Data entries
= = = = =

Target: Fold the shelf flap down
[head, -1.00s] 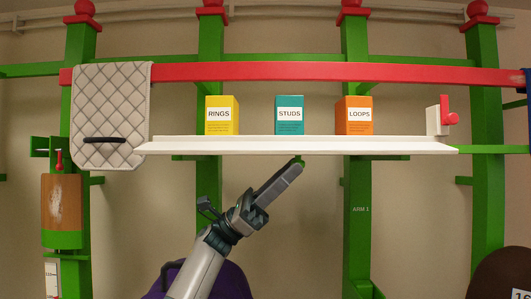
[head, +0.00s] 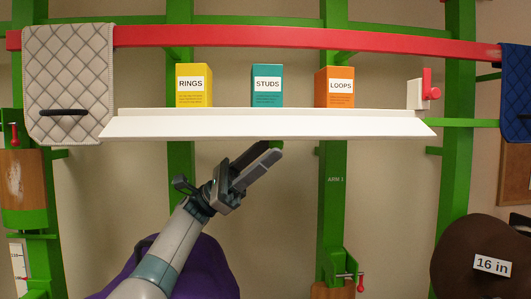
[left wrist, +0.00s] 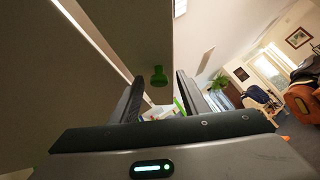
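The white shelf flap (head: 270,128) spans the front of the shelf in the head view, a long pale panel facing me. My left gripper (head: 262,156) is just below it, pointing up and right. A green knob (left wrist: 158,77) shows in the left wrist view on a pale surface, between and beyond the fingertips of my left gripper (left wrist: 160,92). The fingers are apart and hold nothing. I cannot tell whether they touch the knob. My right gripper is not in view.
A yellow RINGS box (head: 193,87), a teal STUDS box (head: 267,87) and an orange LOOPS box (head: 334,88) stand on the shelf. A white block with a red handle (head: 428,88) is at its right end. A quilted grey pad (head: 70,80) hangs at left; a brown 16 in saddle (head: 480,245) is lower right.

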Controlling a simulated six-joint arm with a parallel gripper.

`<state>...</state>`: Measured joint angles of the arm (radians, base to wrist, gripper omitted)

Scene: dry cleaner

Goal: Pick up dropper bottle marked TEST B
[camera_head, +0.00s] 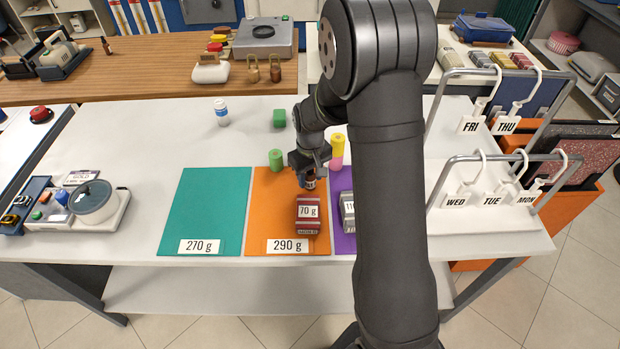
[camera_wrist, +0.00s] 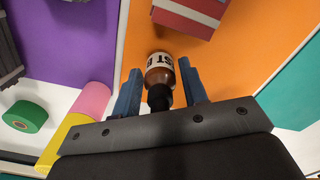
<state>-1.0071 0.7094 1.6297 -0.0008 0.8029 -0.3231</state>
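A brown dropper bottle (camera_head: 309,183) with a black top and a white label stands on the orange mat (camera_head: 261,217), behind the red 70 g block. In the wrist view, the bottle (camera_wrist: 160,70) sits between my gripper's blue fingers (camera_wrist: 160,88). Its label shows "ST" and part of another letter; the rest is turned out of sight. My gripper (camera_head: 309,175) points down over the bottle. The fingers are on both sides of it and look open, with narrow gaps; contact is hard to judge.
The red 70 g block (camera_head: 308,213) is just in front of the bottle. A grey block (camera_head: 348,211) lies on the purple mat.

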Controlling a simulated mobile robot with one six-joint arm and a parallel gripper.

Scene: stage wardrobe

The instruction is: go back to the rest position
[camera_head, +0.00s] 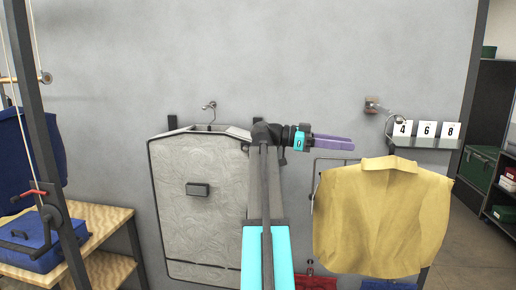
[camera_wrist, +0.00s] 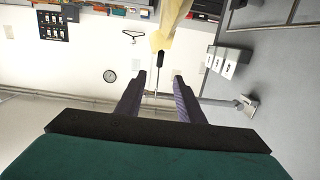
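My gripper (camera_head: 335,143) is at the end of my raised arm, in front of the grey wall, with its purple fingers pointing right. In the wrist view my gripper (camera_wrist: 160,85) has its two fingers well apart, and nothing is seen clamped between them. A yellow garment (camera_head: 382,220) hangs to the right of and below the fingers, under a wall hook (camera_head: 373,103). The garment also shows at the top of the wrist view (camera_wrist: 170,28), and a thin metal rod runs from it toward the gap between the fingers. I cannot tell how far off that rod is.
A pale patterned garment bag (camera_head: 200,225) hangs left of my arm. A small shelf (camera_head: 430,144) with number cards (camera_head: 426,129) is on the wall at right. A wooden bench (camera_head: 100,222) with a blue case (camera_head: 35,240) and a dark post (camera_head: 48,150) stand at left.

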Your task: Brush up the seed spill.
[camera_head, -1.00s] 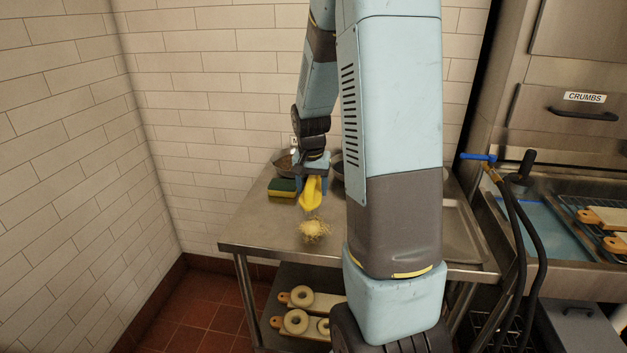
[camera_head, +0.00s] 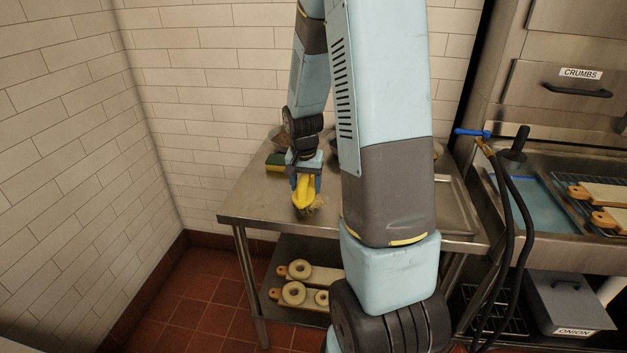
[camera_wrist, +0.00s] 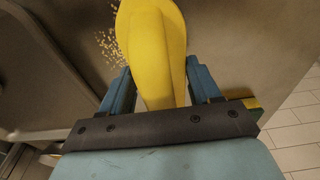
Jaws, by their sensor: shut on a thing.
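My gripper (camera_head: 305,180) is shut on a yellow tool (camera_head: 304,197), seemingly the brush, over the front left part of the steel table (camera_head: 250,205). The wrist view shows this yellow tool (camera_wrist: 152,45) between the blue fingers (camera_wrist: 158,90). In the wrist view the spill (camera_wrist: 108,46) shows as scattered grains left of the tool. I cannot tell whether the tool touches the table.
A tray (camera_head: 456,205) lies on the table's right. Boards with bagels (camera_head: 293,293) are on the lower shelf. Black hoses (camera_head: 507,235) hang at the right. Tiled wall is behind.

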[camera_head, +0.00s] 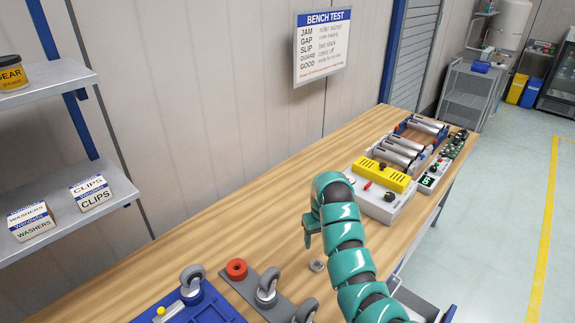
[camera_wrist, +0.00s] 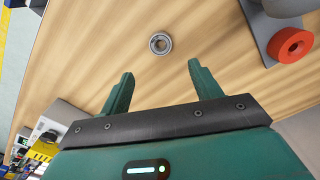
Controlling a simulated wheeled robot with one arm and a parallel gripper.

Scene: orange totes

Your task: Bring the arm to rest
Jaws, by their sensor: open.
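My teal arm reaches over the wooden bench (camera_head: 215,241) in the head view, bent downward at its far end. In the wrist view my gripper (camera_wrist: 158,80) is open, with its two green fingers apart and nothing between them. A small metal ring, like a bearing (camera_wrist: 160,44), lies on the bench just beyond the fingertips, apart from them. It also shows in the head view (camera_head: 317,265), just left of my arm. In the head view the gripper's fingers are mostly hidden by the arm.
A grey plate with casters and a red ring (camera_head: 237,269) lies front left, beside a blue tray (camera_head: 222,308). A yellow-topped box (camera_head: 384,175) and a roller unit (camera_head: 402,152) stand right of the arm. A shelf (camera_head: 75,198) is at left. The bench's back middle is clear.

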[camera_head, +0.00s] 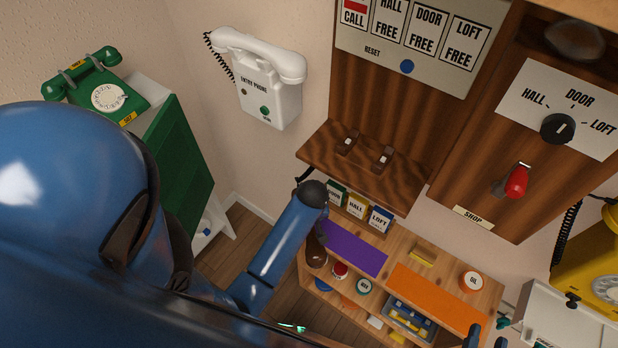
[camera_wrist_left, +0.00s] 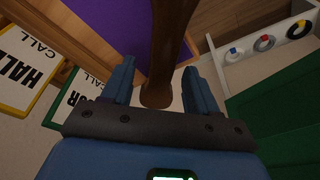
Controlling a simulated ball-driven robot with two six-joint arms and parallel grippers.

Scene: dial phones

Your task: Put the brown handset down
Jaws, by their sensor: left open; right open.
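The brown handset (camera_head: 316,252) is partly hidden below my left wrist, beside the purple mat. In the left wrist view the brown handset (camera_wrist_left: 172,45) stands between the two blue fingers of my left gripper (camera_wrist_left: 160,90). These fingers are open, with a gap visible at its end. In the head view my left gripper is mostly hidden behind its own wrist. Two brown cradle rests (camera_head: 366,151) stand bare on the wooden shelf (camera_head: 325,150). My right gripper (camera_head: 486,341) is open and empty at the bottom edge, fingertips only in view.
A purple mat (camera_head: 352,249) and an orange mat (camera_head: 437,298) lie on the wooden bench. Small labelled cards (camera_head: 357,207) stand below the shelf. A white entry phone (camera_head: 268,80) hangs on the wall. A green phone (camera_head: 105,95) is left, a yellow phone (camera_head: 590,265) right.

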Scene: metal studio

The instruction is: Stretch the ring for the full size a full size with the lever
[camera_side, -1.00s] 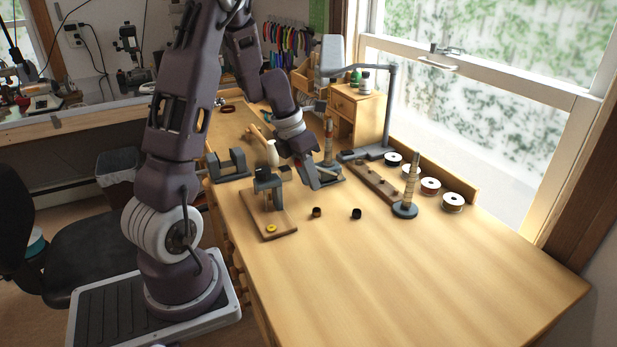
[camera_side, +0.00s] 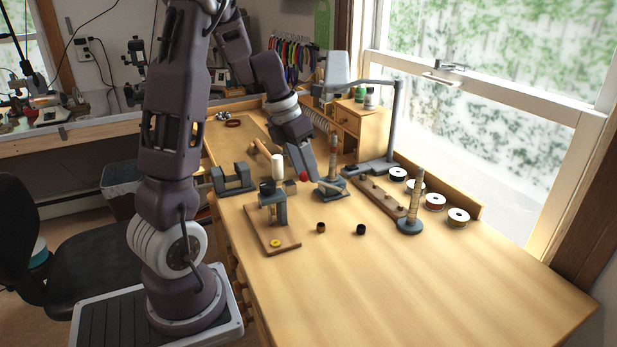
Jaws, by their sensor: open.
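A tapered upright post (camera_side: 333,158) stands on a small grey base (camera_side: 340,183) in the middle of the bench, and looks like the ring stretcher. A red ball (camera_side: 303,177), possibly the lever's knob, shows just left of the post. My gripper (camera_side: 303,165) is open, its fingers pointing down just above and beside the red ball. I cannot tell whether they touch it. No ring can be made out on the post; it is too small at this distance.
A wooden board (camera_side: 284,247) with a grey press (camera_side: 270,205) and yellow disc (camera_side: 275,243) stands in front. Two small dark cylinders, one (camera_side: 321,228) left of the other (camera_side: 361,229), lie nearby. A second post (camera_side: 414,200) and several spools (camera_side: 434,202) stand right. The front right is clear.

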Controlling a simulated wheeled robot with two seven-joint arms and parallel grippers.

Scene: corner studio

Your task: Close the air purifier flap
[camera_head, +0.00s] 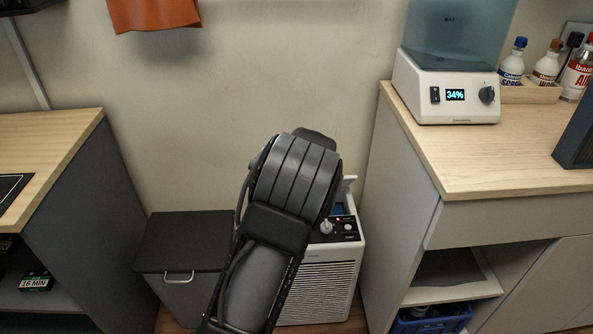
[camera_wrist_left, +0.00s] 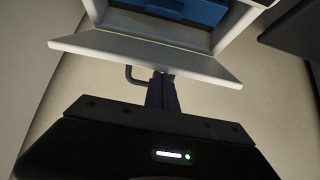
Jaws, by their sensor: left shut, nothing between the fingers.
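The air purifier (camera_head: 315,290) is a white box with a slatted front, standing on the floor between two cabinets. Its flap (camera_head: 350,184) stands up open at the top, mostly hidden behind my left arm. In the left wrist view the flap (camera_wrist_left: 150,55) is a pale panel, with the blue inside (camera_wrist_left: 195,10) of the open purifier beyond it. My left gripper (camera_wrist_left: 163,76) is shut and empty, its fingertips at the flap's near edge. I cannot tell if they touch it. In the head view my arm hides this gripper. My right gripper is not in view.
A dark-lidded grey bin (camera_head: 185,242) stands left of the purifier. A wooden-topped cabinet (camera_head: 465,165) rises close on the right, with a white appliance (camera_head: 445,95) and bottles on it. Another counter (camera_head: 60,130) is on the left. The wall is close behind.

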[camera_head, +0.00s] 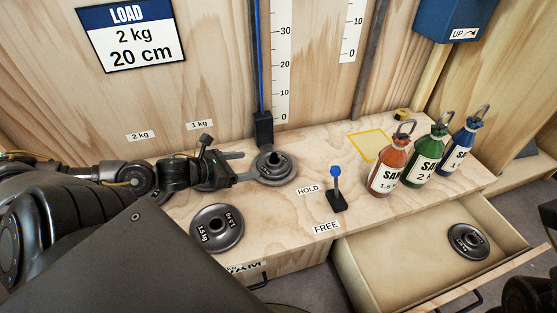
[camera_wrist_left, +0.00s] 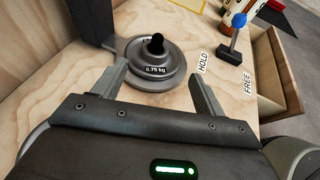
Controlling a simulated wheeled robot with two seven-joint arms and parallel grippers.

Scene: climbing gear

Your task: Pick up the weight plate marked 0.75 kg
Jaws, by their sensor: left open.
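The weight plate marked 0.75 kg (camera_wrist_left: 152,83) is a small grey disc in the left wrist view. It sits around a dark post on a wider grey round base. In the head view the same plate (camera_head: 275,163) is at the foot of the height scale. My left gripper (camera_head: 247,166) is open and empty, just left of the plate in the head view. In the left wrist view its two fingers point at the plate, one toward each side of it. Whether the fingers touch it, I cannot tell. My right gripper is not seen clearly.
A 1.5 kg plate (camera_head: 217,228) lies on the bench's front part. A blue-knobbed lever (camera_head: 336,188) stands between HOLD and FREE labels. Orange (camera_head: 390,165), green (camera_head: 428,158) and blue (camera_head: 459,147) bottles stand right. An open drawer (camera_head: 390,262) holds another dark plate (camera_head: 467,241).

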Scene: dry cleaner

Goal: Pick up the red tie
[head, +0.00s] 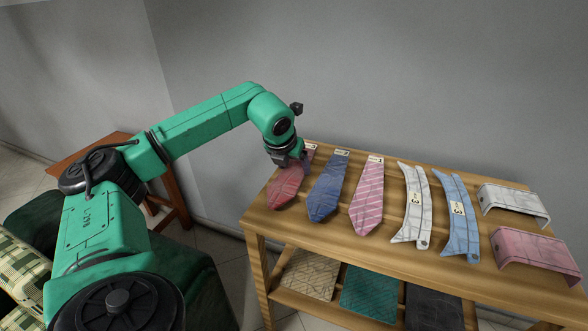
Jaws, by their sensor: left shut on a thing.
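The red tie (285,188) lies at the left end of the wooden table, its wide end toward me. My left gripper (289,162) reaches down over its upper part and is shut on it. The gripper's wrist hides part of the tie, and the fingertips are hard to make out. The tie appears to be at the tabletop; I cannot tell if any of it is lifted. My right gripper is not in view.
On the wooden table (400,266), a blue tie (327,188) and a pink striped tie (368,197) lie to the right. Farther right are white (413,205) and light blue (459,218) collar-like pieces, then white (513,203) and pink (535,249) folded pieces. Folded cloths (369,292) lie on the lower shelf.

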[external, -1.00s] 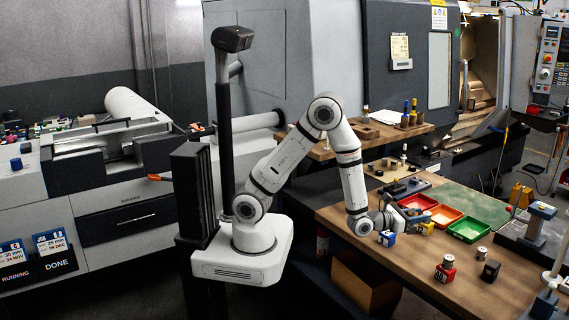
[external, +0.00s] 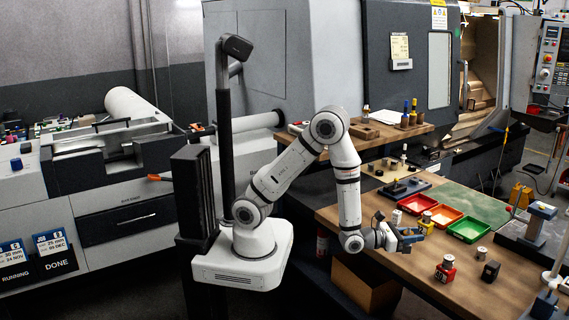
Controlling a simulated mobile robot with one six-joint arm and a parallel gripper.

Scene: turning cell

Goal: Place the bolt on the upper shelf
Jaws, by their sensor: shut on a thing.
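My gripper (external: 408,238) is over the near left part of the wooden bench (external: 400,266), reaching to the right. Its jaws are shut on a small thing that is mostly hidden, which I take to be the bolt. Its shape cannot be made out. The upper shelf (external: 350,140) is a raised wooden board behind the bench, up and left of my gripper. It carries a wooden block and some small upright items. My gripper is apart from the shelf and lower than it.
Red (external: 416,204), orange (external: 442,215) and green (external: 469,230) trays stand behind my gripper. A yellow block (external: 427,224) is close beside it. A red block (external: 445,270) with a metal cylinder and a dark block (external: 490,271) stand to the right. The front bench middle is clear.

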= = = = =

▸ **Your objective**:
Make an exact copy of the lines from the one that contains "Scene: corner studio" through the one that contains "Your task: Pick", both included, and no other lines. Pictures are skipped.

▸ **Task output**:
Scene: corner studio

Your task: Close the air purifier flap
[camera_head, +0.00s] 
[camera_wrist_left, +0.00s] 
Jaws, by their sensor: left shut, nothing between the fingers.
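The air purifier (camera_head: 315,290) is a white box with a slatted front, standing on the floor between two cabinets. Its flap (camera_head: 350,184) stands up open at the top, mostly hidden behind my left arm. In the left wrist view the flap (camera_wrist_left: 150,55) is a pale panel, with the blue inside (camera_wrist_left: 195,10) of the open purifier beyond it. My left gripper (camera_wrist_left: 163,76) is shut and empty, its fingertips at the flap's near edge. I cannot tell if they touch it. In the head view my arm hides this gripper. My right gripper is not in view.
A dark-lidded grey bin (camera_head: 185,242) stands left of the purifier. A wooden-topped cabinet (camera_head: 465,165) rises close on the right, with a white appliance (camera_head: 445,95) and bottles on it. Another counter (camera_head: 60,130) is on the left. The wall is close behind.

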[camera_head, +0.00s] 
[camera_wrist_left, +0.00s] 
Controlling a simulated wheeled robot with two seven-joint arms and parallel grippers.

Scene: climbing gear

Your task: Pick up the weight plate marked 0.75 kg

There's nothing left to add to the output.